Oily black beaches having ‘extreme’ effect on Thai tourism

Oily black beaches having ‘extreme’ effect on Thai tourism
Tourists looking for a white-beach holiday on Thailand's Koh Samet island have left, and those planning a trip are thinking twice after Thailand’s fourth oil spill hit the shores.

A week ago the shorelines a 180 kilometers east of Bangkok were bustling with tourists. Now the beach is coated in a thick black film of oil and chemical-suited volunteers are combing the beach, cleaning up the damage from a 50,000 liter oil spill in the Gulf of Thailand on Saturday.

Oil covers 500 square meters in the gulf, just 2 kilometers from Samet island.

"I'm very concerned; I didn't think this spill would impact tourism in such an extreme way," Tourism Minister Somsak Phurisisak told reporters.

People work to clean up Ao Phrao beach after a major oil slick hit the island of Ko Samet on July 31, 2013.(AFP Photo / Nicolas Asfouri)

The spill, equivalent to one and a half tanker trucks, gushed into the Gulf of Thailand over the weekend, and now is reaching the shores, disrupting the tourist community. Most beaches have been closed, and others, deserted.

"We're working to move visitors to other locations if they want to move," Tourism Minister Phurisisak said.

About 30 percent of tourists have left the island, according to Chairat Trirattanajarasporn, president of the Rayong Region Tourist Association.

A major oil slick is seen on Ao Phrao beach on the island of Ko Samet on July 30, 2013.(AFP Photo / Nicolas Asfouri)

“Some guests have made early checkouts after the spill hit our beach, but some decided to stay.  We have to assess the situation on a daily basis,” Banphot Wigut, an employee at Lima Coco Resort, told WSJ, adding that 20 or 30 rooms are still occupied.

The small resort island draws in roughly 1 million tourists each year, and other similar surrounding beach towns attract similar numbers.  In the first 6 months of 2013, nearly 13 million tourists arrived in Thailand, according to the Ministry of Tourism.

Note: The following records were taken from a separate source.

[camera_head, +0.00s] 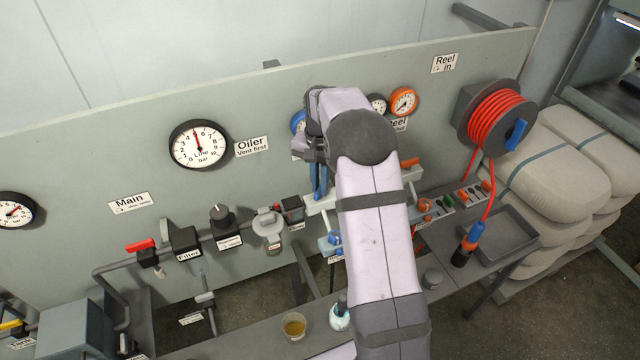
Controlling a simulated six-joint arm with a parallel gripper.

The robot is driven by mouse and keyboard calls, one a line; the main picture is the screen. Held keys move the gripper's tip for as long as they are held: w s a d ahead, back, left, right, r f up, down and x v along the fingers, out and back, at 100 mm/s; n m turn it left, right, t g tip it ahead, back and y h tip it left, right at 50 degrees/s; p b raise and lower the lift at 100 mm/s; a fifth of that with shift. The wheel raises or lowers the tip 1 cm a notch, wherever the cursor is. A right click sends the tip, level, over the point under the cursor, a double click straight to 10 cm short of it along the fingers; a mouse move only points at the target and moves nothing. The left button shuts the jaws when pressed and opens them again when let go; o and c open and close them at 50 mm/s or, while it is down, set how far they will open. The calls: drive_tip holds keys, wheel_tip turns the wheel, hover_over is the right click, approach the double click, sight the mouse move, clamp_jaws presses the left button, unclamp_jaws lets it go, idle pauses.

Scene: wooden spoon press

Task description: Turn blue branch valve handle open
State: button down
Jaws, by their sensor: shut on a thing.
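My arm reaches up from the bottom of the head view, and my gripper (318,184) points down at the pale manifold block (318,207) below the panel. The gripper is shut on the blue branch valve handle (320,176), which shows as a narrow upright blue strip at the jaws. My wrist and forearm hide much of the handle and the manifold's middle, so its exact angle is hard to tell. A blue-rimmed gauge (298,121) shows partly behind my wrist. An orange handle (409,163) stands at the manifold's right end.
The line gauge (198,145) and an orange gauge (404,101) hang on the panel. A red hose reel (497,118) is at right. A cup of amber liquid (294,326) and a small bottle (340,318) stand on the bench near my forearm. An empty grey tray (503,237) is at right.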

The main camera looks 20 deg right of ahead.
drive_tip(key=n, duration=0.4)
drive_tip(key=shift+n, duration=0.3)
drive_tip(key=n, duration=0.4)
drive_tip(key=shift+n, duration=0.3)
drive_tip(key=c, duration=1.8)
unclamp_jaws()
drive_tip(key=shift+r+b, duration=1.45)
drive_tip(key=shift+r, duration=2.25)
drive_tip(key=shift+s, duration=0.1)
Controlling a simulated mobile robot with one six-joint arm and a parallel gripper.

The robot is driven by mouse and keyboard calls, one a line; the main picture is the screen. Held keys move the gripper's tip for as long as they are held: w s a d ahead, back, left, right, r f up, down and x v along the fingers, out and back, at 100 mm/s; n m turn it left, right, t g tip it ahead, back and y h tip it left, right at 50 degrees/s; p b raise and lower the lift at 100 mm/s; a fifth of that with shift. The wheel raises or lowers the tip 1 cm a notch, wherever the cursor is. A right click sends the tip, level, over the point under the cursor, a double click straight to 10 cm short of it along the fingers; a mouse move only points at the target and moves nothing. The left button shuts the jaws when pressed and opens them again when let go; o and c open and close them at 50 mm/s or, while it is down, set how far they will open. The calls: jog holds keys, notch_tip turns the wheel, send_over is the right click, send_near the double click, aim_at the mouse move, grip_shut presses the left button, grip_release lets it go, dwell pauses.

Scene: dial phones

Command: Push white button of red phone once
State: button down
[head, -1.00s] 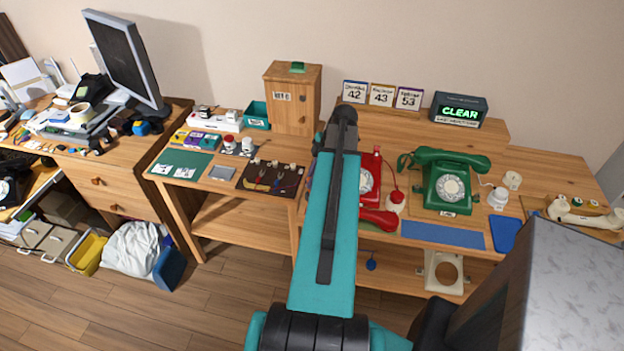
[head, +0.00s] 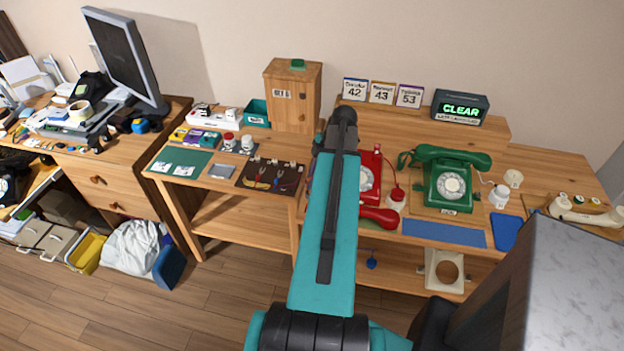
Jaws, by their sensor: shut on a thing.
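The red phone (head: 376,165) stands on the right-hand desk, partly hidden behind my teal arm. Its pale dial (head: 367,179) shows just right of the arm. Its red handset (head: 379,217) lies off the phone, on the desk in front.
A green phone (head: 452,181) with its handset on stands to the right. A blue mat (head: 444,234) lies in front of it. A lit CLEAR sign (head: 460,108) and number cards stand on the shelf behind. A wooden box (head: 292,97) stands left of the arm.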

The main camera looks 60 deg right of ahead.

In June 2013, a total of 2 million tourists arrived in Thailand, up 25 percent year-on-year. However, since the summer months are the low tourist season, there was only a 57.6 percent occupancy rate, according to tourism statistics from the Bank of Thailand. By comparison, February, ‘high-season’ has an occupancy rate closer to 75 percent.

Tourists flock from all corners of the world, led by East Asian countries, China, Europe, and Russia. Tourism revenue in Thailand is expected to reach nearly $71 billion (2.2 trillion baht) in 2014, according to Prime Minister Yingluck Shingawatra, up from previous forecasts.

Reuters / Bazuki Muhammad BM

There were 22.35 million foreign visitors in 2012, and Thailand reported a revenue of 984 billion baht.  

International tourist arrivals to Thailand posted a growth of 20.01% during January to June this year, according to the Ministry of Tourism.

PTT Global Chemical CEO Anon Srisaengtaksin told reporters on Monday the company planned to clean up the oil spill within three days, but strong winds have derailed the timeline. The chemical company plans to pay for all damage.

The damage to the environment hasn’t yet been assessed.